#### Exercise directions:
Return every line below as is, leaving out the pictures.

#### Information provided:
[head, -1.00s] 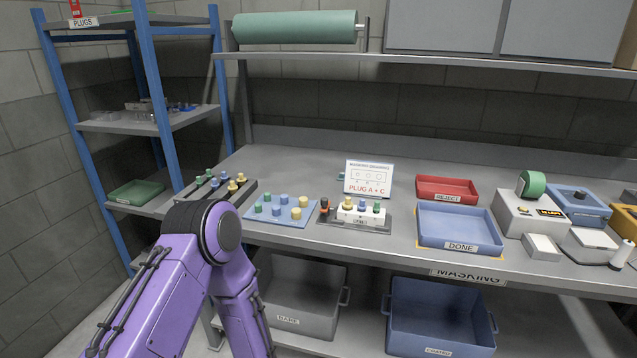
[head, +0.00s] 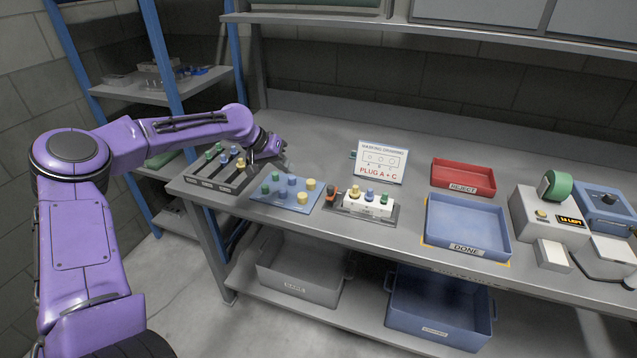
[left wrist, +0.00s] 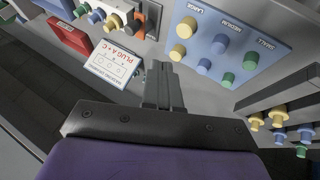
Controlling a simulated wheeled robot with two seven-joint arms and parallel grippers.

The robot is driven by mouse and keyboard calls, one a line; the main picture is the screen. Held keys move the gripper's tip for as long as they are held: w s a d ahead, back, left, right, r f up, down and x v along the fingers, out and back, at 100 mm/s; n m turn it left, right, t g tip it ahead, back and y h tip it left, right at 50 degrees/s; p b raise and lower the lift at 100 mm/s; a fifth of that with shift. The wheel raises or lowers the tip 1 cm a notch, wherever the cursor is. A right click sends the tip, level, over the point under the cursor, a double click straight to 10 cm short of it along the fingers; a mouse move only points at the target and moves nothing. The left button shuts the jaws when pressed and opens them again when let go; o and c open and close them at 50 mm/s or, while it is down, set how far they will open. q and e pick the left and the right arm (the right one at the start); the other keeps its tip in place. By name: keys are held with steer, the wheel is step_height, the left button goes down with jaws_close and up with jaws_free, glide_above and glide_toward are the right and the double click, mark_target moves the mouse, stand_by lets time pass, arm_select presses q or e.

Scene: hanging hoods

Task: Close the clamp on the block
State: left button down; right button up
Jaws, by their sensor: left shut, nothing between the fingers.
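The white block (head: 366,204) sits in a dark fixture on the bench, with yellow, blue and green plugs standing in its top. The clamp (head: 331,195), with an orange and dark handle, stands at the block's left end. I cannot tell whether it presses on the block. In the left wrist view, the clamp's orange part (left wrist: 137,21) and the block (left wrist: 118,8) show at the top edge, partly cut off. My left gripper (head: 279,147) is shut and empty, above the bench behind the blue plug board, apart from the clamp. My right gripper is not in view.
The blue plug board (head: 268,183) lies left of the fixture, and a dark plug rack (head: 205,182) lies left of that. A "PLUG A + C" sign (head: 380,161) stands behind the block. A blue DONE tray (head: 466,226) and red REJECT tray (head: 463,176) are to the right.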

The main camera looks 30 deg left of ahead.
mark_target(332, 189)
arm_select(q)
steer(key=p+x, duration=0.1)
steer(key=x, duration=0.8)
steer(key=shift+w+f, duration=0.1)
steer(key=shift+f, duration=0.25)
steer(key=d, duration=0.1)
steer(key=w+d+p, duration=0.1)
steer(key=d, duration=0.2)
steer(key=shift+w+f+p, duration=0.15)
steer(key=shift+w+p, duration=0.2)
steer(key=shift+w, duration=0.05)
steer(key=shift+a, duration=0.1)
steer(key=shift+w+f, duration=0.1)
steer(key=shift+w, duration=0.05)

#### Written answer:
[head, -1.00s] 
[head, +0.00s] 
[left wrist, +0.00s] 
Controlling a simulated wheeled robot with two seven-joint arms and parallel grippers.

The robot is driven by mouse and keyboard calls, one a line; the main picture is the screen. Held keys move the gripper's tip for as long as they are held: w s a d ahead, back, left, right, r f up, down and x v along the fingers, out and back, at 100 mm/s; n m turn it left, right, t g tip it ahead, back and y h tip it left, right at 50 degrees/s; p b raise and lower the lift at 100 mm/s; a fifth of that with shift. The wheel raises or lowers the tip 1 cm a notch, wherever the cursor is. A right click sends the tip, level, over the point under the cursor, a double click straight to 10 cm short of it along the fingers; a mouse move only points at the target and moves nothing. The left button shuts the jaws when pressed and opens them again when let go; o and c open and close them at 50 mm/s or, while it is down, set how far they will open. q and e pick the left and the right arm (the right one at the start); the other keeps its tip in place. By name: keys are held with steer, the wheel is step_height, the left button goes down with jaws_close and up with jaws_free, glide_above and glide_toward are the right and the double click, mark_target moves the mouse, stand_by lets time pass, arm_select presses q or e.

Scene: hanging hoods

Task: Close the clamp on the block
State: left button down; right button up
Jaws, by their sensor: left shut, nothing between the fingers.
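The white block (head: 366,204) sits in a dark fixture on the bench, with yellow, blue and green plugs standing in its top. The clamp (head: 331,195), with an orange and dark handle, stands at the block's left end. I cannot tell whether it presses on the block. In the left wrist view, the clamp's orange part (left wrist: 137,21) and the block (left wrist: 118,8) show at the top edge, partly cut off. My left gripper (head: 279,147) is shut and empty, above the bench behind the blue plug board, apart from the clamp. My right gripper is not in view.
The blue plug board (head: 268,183) lies left of the fixture, and a dark plug rack (head: 205,182) lies left of that. A "PLUG A + C" sign (head: 380,161) stands behind the block. A blue DONE tray (head: 466,226) and red REJECT tray (head: 463,176) are to the right.

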The main camera looks 30 deg left of ahead.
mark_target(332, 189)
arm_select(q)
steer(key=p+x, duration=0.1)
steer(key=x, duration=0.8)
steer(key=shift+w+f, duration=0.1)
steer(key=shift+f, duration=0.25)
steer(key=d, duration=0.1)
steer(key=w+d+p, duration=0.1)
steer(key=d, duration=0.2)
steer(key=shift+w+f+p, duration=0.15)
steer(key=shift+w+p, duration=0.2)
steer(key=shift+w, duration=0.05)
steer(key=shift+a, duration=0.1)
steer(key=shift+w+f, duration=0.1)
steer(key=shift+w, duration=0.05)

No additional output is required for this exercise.